More importantly, our collective idea toward products - especially food products - has evolved significantly. Despite the admitted promises of safety or convenience, factory-made or mass-produced food is construed negatively, as if a quaint relic from our naive past. As consumers have evolved, we've been trained to recognize imperfections, irregularities or even supply glitches (can you say seasonal?) as positives rather than negatives. And as if that weren't enough, our markets are now teeming with vastly more sophisticated options, many of them prepared freshly on the premises.
Suddenly the value-add in CPG products - "You can trust us," "We'll save you time," "A flavor you know and love" - has begun to lose its luster. To be certain, most consumers still opt for packaged goods on a regular basis, but I have to question the long-term viability of any proposition where the consumer frequently expresses regret - or in extreme cases disdain - from the outset.
What Next?
As I see it there are two important implications here, one more easily dealt with than the other.
On a more immediate level, I believe this insight is of value in its own right. That is, if we in the CPG business reminded ourselves on an ongoing basis that we are not, by definition, adding value when we put things in containers, we'd likely be much more sensitive to consumer needs. Simply being aware of a situation, no matter how dire the circumstances or implications, is undoubtedly a benefit.
As far as longer-term implications, I believe we need to rethink our notion of packaged goods from the ground up. When you examine the benchmarks by which ordinary consumers speak about value in their food products you hear words such as local, quality, seasonal, fresh, authentic, or unique - words that CPG manufacturers have only begun to understand. In fact, in most cases consumers currently suggest it is the retailer more than the manufacturer who appears to be adding value. Think about it, it's the retailer who offers the preferred salsa - the fresh one, "made on premises" in a label-less clear container. Ditto, it is the retailer who offers the cookies that appear to have been baked and bagged on site.
And what better evidence of this proposition than the growth of private label or "store brands"? As suggested in a recent New York Times article, consumers are increasingly deciding that the retail experience itself is a better promise of quality or freshness than the supposed "value-add proposition" underlying many premium brands. If you want proof of this just consider Trader Joe's, a food retailer presently experiencing enviable growth.
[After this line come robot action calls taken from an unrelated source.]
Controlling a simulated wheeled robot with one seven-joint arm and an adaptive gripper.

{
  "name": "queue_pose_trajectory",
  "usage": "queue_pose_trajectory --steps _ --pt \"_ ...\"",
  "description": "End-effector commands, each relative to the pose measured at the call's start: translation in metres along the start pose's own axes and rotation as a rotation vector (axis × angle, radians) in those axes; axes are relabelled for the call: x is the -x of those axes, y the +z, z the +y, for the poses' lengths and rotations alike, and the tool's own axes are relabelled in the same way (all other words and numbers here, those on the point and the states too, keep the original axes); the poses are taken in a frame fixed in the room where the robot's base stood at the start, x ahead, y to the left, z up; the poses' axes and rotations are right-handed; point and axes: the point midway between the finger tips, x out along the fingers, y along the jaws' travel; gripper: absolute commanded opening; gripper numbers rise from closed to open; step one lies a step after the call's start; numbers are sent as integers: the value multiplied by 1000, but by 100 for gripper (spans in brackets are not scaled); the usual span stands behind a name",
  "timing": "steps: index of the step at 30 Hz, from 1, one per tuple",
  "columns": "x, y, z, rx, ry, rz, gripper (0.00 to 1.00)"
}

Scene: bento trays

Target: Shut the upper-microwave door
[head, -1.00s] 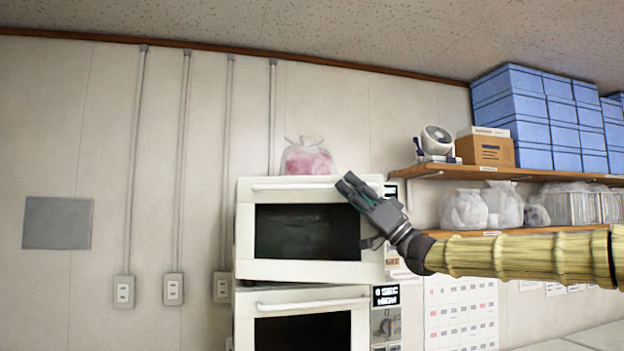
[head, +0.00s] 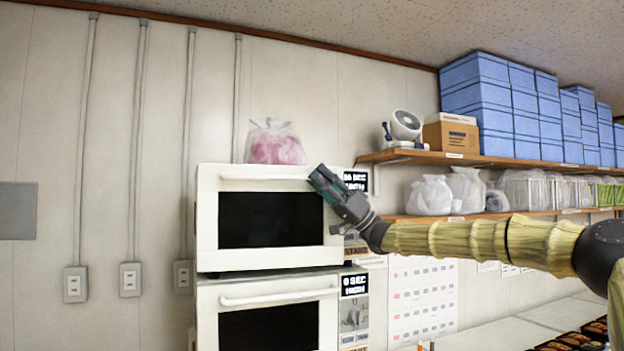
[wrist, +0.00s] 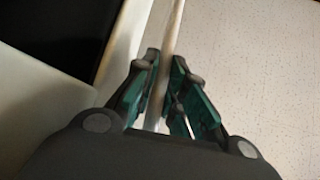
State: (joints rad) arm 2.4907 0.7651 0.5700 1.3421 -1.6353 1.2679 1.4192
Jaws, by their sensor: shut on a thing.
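The upper microwave (head: 355,238) is white and stands on the lower microwave. Its door (head: 270,258) has a dark window and a white bar handle (head: 250,177) along the top. The door lies close to the front of the body, with the display beside it in view; I cannot tell whether it is fully shut. My gripper (head: 318,174) is at the door's upper right, shut on the handle's right end. In the wrist view the fingers (wrist: 166,66) close around the pale bar, hiding part of it, with the dark window at the left.
The lower microwave (head: 285,290) has its door close to its front. A clear bag with pink contents (head: 275,146) sits on top of the upper microwave. A wooden shelf (head: 480,159) with blue boxes (head: 475,95) is at the right, above my arm.

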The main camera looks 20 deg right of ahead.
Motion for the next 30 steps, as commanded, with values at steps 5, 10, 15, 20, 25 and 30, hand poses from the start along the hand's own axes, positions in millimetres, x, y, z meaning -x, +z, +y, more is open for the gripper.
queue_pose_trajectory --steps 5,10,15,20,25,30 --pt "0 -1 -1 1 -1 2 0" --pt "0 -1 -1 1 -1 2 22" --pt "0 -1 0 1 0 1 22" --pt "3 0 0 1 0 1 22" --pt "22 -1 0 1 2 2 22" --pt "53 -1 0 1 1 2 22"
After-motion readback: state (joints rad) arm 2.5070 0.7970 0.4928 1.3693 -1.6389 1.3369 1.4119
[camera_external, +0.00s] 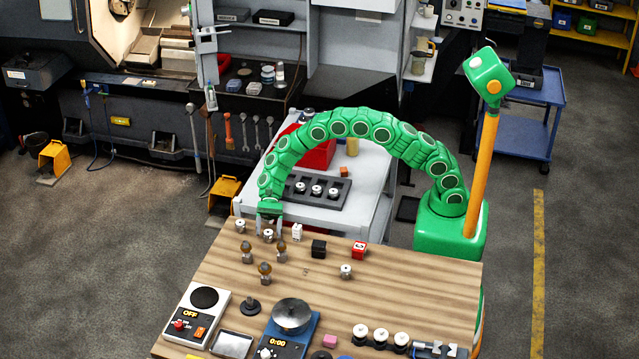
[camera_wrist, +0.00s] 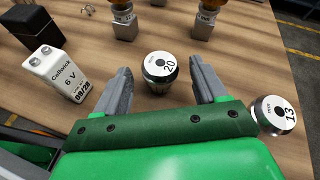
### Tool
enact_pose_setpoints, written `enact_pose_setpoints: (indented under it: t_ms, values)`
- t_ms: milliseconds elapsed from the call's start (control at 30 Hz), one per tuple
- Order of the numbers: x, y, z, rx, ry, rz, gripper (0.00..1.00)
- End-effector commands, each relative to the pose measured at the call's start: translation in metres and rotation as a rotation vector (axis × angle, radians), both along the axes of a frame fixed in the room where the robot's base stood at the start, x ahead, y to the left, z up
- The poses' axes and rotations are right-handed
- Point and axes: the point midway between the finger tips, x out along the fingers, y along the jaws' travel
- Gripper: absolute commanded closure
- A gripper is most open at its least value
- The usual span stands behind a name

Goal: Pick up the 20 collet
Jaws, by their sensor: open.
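The 20 collet (camera_wrist: 160,68), a small silver cylinder with a white top marked 20, stands upright on the wooden table. In the external view the collet (camera_external: 268,236) is near the table's back-left edge, under my gripper (camera_external: 270,226). My gripper is open and pointing down. In the wrist view its two grey fingers (camera_wrist: 161,75) are on either side of the collet, with a visible gap on each side. I cannot tell exactly how far down the fingers reach beside it.
A collet marked 13 (camera_wrist: 272,115) stands close outside the right finger in the wrist view. A white 6 V battery (camera_wrist: 65,72) and a black box (camera_wrist: 36,28) stand at left. Bulbs on metal bases (camera_external: 265,274) stand nearby. The table's middle right (camera_external: 420,285) is clear.

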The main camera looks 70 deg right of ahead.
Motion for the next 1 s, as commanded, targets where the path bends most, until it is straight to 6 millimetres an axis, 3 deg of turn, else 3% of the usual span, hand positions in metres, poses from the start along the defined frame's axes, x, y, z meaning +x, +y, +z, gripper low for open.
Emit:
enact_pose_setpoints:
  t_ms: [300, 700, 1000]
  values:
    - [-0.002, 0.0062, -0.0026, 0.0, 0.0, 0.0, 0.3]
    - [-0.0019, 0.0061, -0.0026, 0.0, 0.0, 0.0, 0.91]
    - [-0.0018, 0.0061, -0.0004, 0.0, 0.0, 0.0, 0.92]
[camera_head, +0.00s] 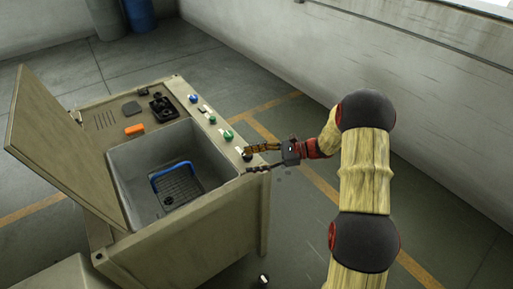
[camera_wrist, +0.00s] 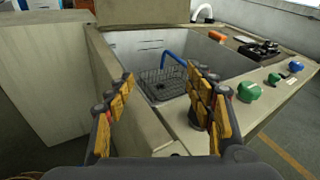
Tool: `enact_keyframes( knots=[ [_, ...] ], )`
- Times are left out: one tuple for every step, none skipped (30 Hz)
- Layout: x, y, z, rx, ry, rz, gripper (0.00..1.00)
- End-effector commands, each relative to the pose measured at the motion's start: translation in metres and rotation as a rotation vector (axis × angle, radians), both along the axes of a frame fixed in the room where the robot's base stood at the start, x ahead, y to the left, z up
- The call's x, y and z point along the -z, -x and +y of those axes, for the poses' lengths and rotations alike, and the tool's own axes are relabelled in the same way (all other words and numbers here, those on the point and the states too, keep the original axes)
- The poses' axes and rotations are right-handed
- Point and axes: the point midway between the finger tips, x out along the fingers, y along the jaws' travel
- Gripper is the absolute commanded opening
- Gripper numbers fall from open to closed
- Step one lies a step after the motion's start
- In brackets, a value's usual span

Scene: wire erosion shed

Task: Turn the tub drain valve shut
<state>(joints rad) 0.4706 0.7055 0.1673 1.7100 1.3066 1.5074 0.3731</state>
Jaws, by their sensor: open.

While private labels at Trader Joe's comprise over 80% of the available product offerings, consumers are nearly unanimous - and vociferous - in their belief that packaged products at Trader Joe's are higher quality, better-tasting and healthier than their premium brand counterparts. Somehow Trader Joe's has created an aura that suggests that the stuff inside its bags, boxes, cartons or jars might not be so second class after all.